Jesuits played key roles in the development of the central documents that the Second Vatican Council produced. The 31st General Congregation (1965-66) deliberated over the implications of the council for the life and work of the Society and chose a new superior general, Pedro Arrupe. Reactionary elements within the church did not take happily to the social justice direction that the congregation had set for the Society. Some in the Vatican smelled Marxism.

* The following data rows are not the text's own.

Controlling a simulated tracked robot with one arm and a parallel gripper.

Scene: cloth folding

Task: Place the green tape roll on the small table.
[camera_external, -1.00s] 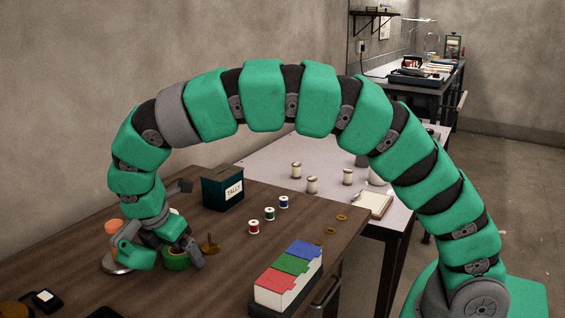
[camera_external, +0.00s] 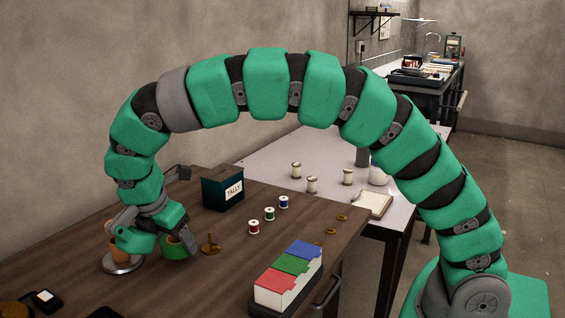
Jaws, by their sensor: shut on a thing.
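The green tape roll (camera_external: 174,246) is between the fingers of my gripper (camera_external: 170,240), at the left part of the brown wooden table (camera_external: 190,288). My gripper is shut on the roll, with a finger on its right side. The gripper covers part of the roll, and I cannot tell whether the roll touches the table. Which surface the task calls the small table is not clear; a pale-topped table (camera_external: 262,160) stands behind the brown one.
A metal dish (camera_external: 122,264) with an orange item lies left of my gripper. A brass spindle (camera_external: 210,246) stands close on the right. The dark TALLY box (camera_external: 222,188), several thread spools (camera_external: 269,213) and a three-colour box (camera_external: 288,278) stand farther right. White spools occupy the pale table.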

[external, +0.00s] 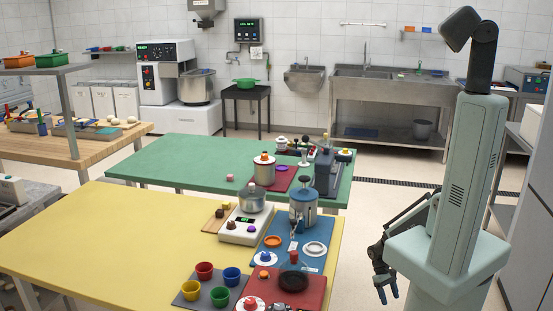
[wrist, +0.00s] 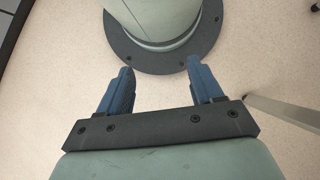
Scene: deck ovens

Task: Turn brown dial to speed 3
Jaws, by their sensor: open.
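A white countertop unit (external: 243,221) with a metal pot (external: 252,200) on it stands on the yellow table. Its front carries a small dark brown dial (external: 231,225) on the left and a purple dial (external: 251,228) to the right of it. The speed markings are too small to read. My gripper (external: 387,291) hangs low beside my base, to the right of the yellow table and well apart from the dials. In the wrist view my gripper (wrist: 160,70) is open and empty, with its two blue fingers over the floor.
A blue mat (external: 272,254) with a metal canister (external: 303,205) and white plates lies right of the unit. A red mat (external: 312,290) and several coloured cups (external: 205,270) are at the front. The yellow table's left side (external: 100,240) is clear. A green table (external: 190,155) stands behind.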

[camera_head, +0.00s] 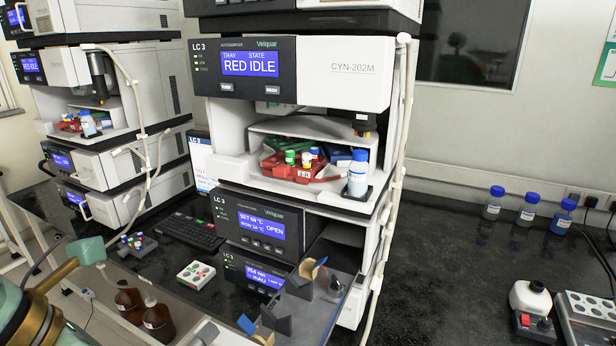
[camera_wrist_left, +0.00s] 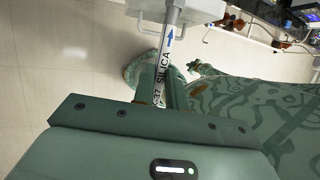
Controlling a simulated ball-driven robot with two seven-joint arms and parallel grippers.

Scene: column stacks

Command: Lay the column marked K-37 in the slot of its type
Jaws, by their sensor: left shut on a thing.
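My left gripper (camera_wrist_left: 166,98) is shut on a slim pale metal column (camera_wrist_left: 172,45) in the left wrist view. Its white label reads "SILICA" and "K37" or similar, with a blue arrow pointing up the picture. The column's lower part is hidden behind the gripper body. The head view shows teal parts of my left arm (camera_head: 88,250) at lower left; I cannot make out the column there. Dark grey holders with blue and tan flaps (camera_head: 304,280) (camera_head: 270,334) stand on a grey tray at lower centre; their markings are unreadable. My right gripper is not in view.
The middle LC 3 stack has a module panel (camera_head: 258,228) reading "OPEN". Another stack (camera_head: 105,120) stands at left. The dark bench at right is mostly clear, with blue-capped bottles (camera_head: 527,212).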

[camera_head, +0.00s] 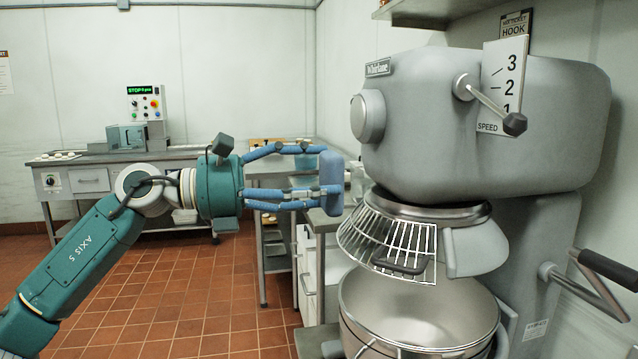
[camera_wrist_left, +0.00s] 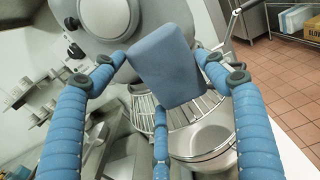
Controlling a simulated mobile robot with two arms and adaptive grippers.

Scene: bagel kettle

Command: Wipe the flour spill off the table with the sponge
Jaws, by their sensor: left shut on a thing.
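My left gripper (camera_head: 312,172) reaches in from the left, level with the mixer head. Its blue fingers are closed on a blue-grey block, which looks like the sponge (camera_head: 331,183). The sponge is held upright in the air, just left of the mixer. In the left wrist view the sponge (camera_wrist_left: 167,66) is tilted between the fingertips, with the mixer behind it. No flour spill can be made out. A table (camera_head: 270,170) stands behind the gripper, and much of its top is hidden. My right gripper is not in view.
The large grey mixer (camera_head: 500,125) fills the right side, with a wire guard (camera_head: 385,240) above its steel bowl (camera_head: 420,305). A steel bench (camera_head: 95,160) with a control box (camera_head: 146,103) stands at the back left. The tiled floor (camera_head: 190,290) in the middle is clear.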

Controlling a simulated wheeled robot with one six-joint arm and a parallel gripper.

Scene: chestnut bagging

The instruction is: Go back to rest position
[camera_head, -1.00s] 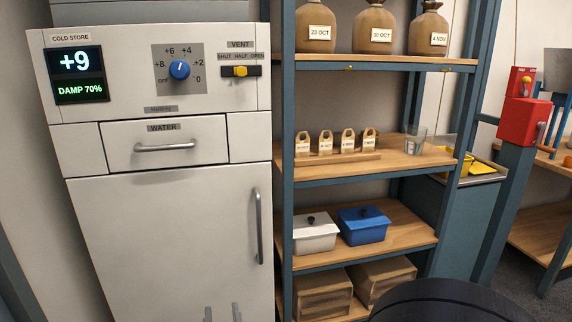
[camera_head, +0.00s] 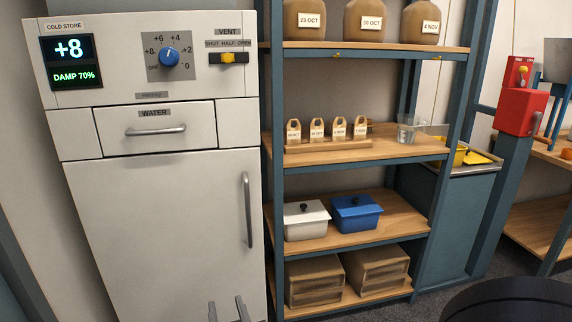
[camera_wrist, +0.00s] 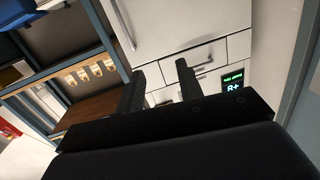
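My gripper (camera_wrist: 160,85) shows in the wrist view with its two dark fingers apart and nothing between them. Two grey tips at the bottom of the head view, in front of the cold store door, look like its fingertips (camera_head: 228,311). The wrist view is turned nearly upside down and has the cold store (camera_wrist: 180,25) beyond the fingers. In the head view the white cold store (camera_head: 165,225) stands at the left with its door and water drawer (camera_head: 158,131) shut. Its display (camera_head: 70,62) reads +8 and DAMP 70%. The blue dial (camera_head: 169,57) points upward.
A shelf rack (camera_head: 355,149) stands right of the cold store. It holds dated sacks, small tagged bags, a clear cup (camera_head: 408,130), a white box (camera_head: 306,222), a blue box (camera_head: 357,213) and wooden crates. A red box (camera_head: 521,110) is on a post farther right.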

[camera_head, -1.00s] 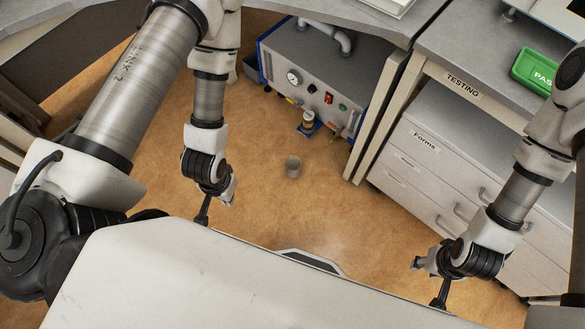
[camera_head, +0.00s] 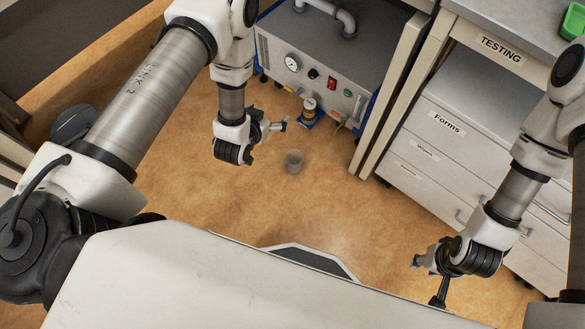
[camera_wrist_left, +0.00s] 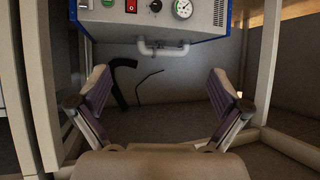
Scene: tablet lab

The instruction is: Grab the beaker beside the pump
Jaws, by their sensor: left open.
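The beaker (camera_head: 294,161) is a small grey cup standing upright on the floor in the head view, in front of the pump (camera_head: 300,75), a grey and blue box with a gauge and a red switch. My left gripper (camera_head: 272,137) is just left of the beaker and above the floor, apart from it. In the left wrist view its fingers (camera_wrist_left: 160,112) are spread wide with nothing between them. That view shows the pump (camera_wrist_left: 155,22) but no beaker.
A small brass-coloured fitting (camera_head: 309,107) sticks out at the pump's lower front. A drawer cabinet (camera_head: 440,135) stands at the right under the bench marked TESTING, with a bench leg (camera_head: 390,110) between it and the pump. The orange floor (camera_head: 330,215) around the beaker is open.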

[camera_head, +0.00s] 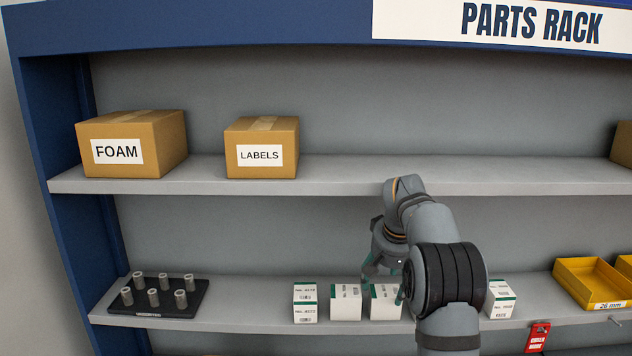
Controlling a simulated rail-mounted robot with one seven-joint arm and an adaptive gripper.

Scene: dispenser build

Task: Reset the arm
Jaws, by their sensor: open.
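My arm reaches from the bottom right up toward the lower shelf and bends down at the wrist. My gripper (384,282) is open, pointing down at a small white and green box (384,306). One green-tipped finger shows above the box's left side, and the other is near its right side, partly hidden by my arm. I cannot tell whether the fingers touch the box. Two similar boxes stand to the left, a far-left box (305,304) and a middle box (345,304). Another box (499,302) stands to the right of my arm.
The lower shelf (250,312) also holds a black tray (170,308) with several grey cylinders and a yellow bin (590,284). A red tag (537,337) hangs at its front edge. The upper shelf (340,180) carries a FOAM carton (130,144) and a LABELS carton (262,147).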

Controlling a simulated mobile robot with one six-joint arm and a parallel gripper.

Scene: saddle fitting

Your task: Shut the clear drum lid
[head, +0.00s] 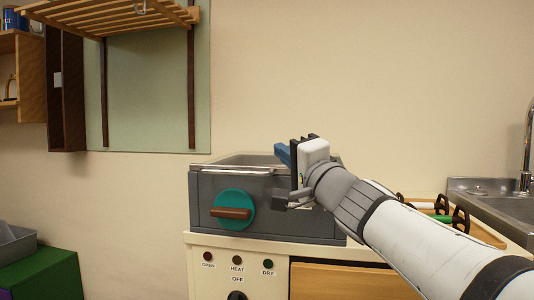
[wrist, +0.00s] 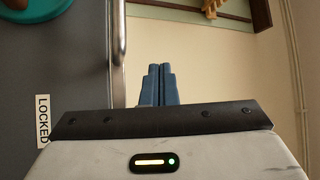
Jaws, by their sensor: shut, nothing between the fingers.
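The drum is a grey box (head: 270,218) on a cream cabinet, with a teal dial (head: 234,209) bearing a brown handle on its front. A bright metal bar (head: 232,169) runs along its top front edge, and it also shows in the wrist view (wrist: 119,45). The clear lid is hard to make out; I cannot tell how far it is open. My gripper (head: 279,148) is shut and empty, its blue fingers just above the top front edge. In the wrist view the fingers (wrist: 160,68) are together, beside the bar. My arm hides the box's right part.
A LOCKED label (wrist: 42,120) is on the grey front. Below are OPEN, HEAT and DRY lamps (head: 237,260) and a black knob (head: 237,295). A sink (head: 492,200) and a wooden rack (head: 480,229) stand right. A slatted shelf (head: 110,17) hangs above left.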

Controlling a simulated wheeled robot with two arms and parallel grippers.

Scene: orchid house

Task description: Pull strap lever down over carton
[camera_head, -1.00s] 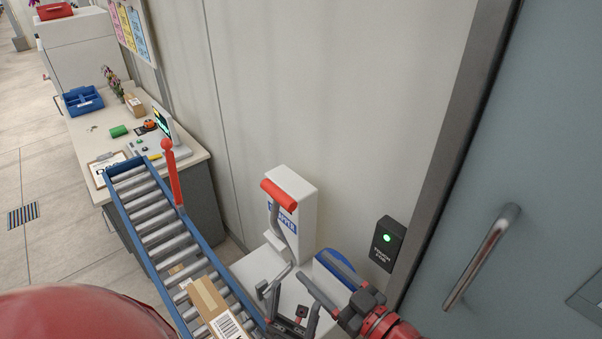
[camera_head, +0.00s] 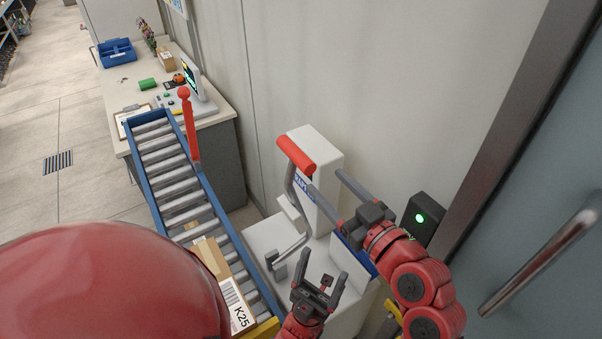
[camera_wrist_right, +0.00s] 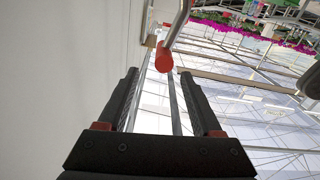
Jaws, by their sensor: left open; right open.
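The strap lever is a bent grey bar with a red grip (camera_head: 296,153), raised beside the white strapping machine (camera_head: 322,160). My right gripper (camera_head: 326,180) is open and empty, just right of the red grip in the head view. In the right wrist view the red grip (camera_wrist_right: 163,57) shows just ahead of the open fingertips (camera_wrist_right: 157,74), apparently not between them. My left gripper (camera_head: 324,264) is open and empty, lower down over the machine's white base. The carton (camera_head: 212,262), brown with a K25 label, lies at the near end of the roller conveyor, partly hidden by my red body.
The blue-framed roller conveyor (camera_head: 170,187) runs to a desk (camera_head: 212,125) with a blue basket (camera_head: 117,53) on it. A red post (camera_head: 190,130) stands at the conveyor's side. A black box with a green light (camera_head: 421,217) and a door handle (camera_head: 540,262) are at right.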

In 1981 Pedro Arrupe suffered a seriously impairing stroke. Father Arrupe designated a ''vicar general" to govern the Society until a general congregation could be called to elect an official successor. For the first time in the restored Society, the pope intervened. There would be no general congregation. He was appointing his own delegate, a Jesuit, to provide interim leadership for the Society. Some saw this as the beginning of another suppression. Many more saw it as papal usurpation and the end of the Society’s traditional limited autonomy. It proved not to be any of that. In 1983 the pope, feeling much better about the Society, not only permitted the 33rd General Congregation to meet but made a personal appearance.

Relations resumed their cordial character over the next three decades. Then the great papal stunner of 2013: the election of Jorge Mario Bergoglio as Francis I. For the first time in the church’s long history, a Jesuit had become pope. Even with a Jesuit in Peter’s chair, the Jesuits and the pope remain a very distinctive duality.

CORRECTION, April 18. After he suffered a stroke, Father Pedro Arrupe designated one of his vicar generals as interim leader of the Society; the original version of this story stated that the staff of the Jesuit Curia designated a leader after invoking the Society's Constitutions.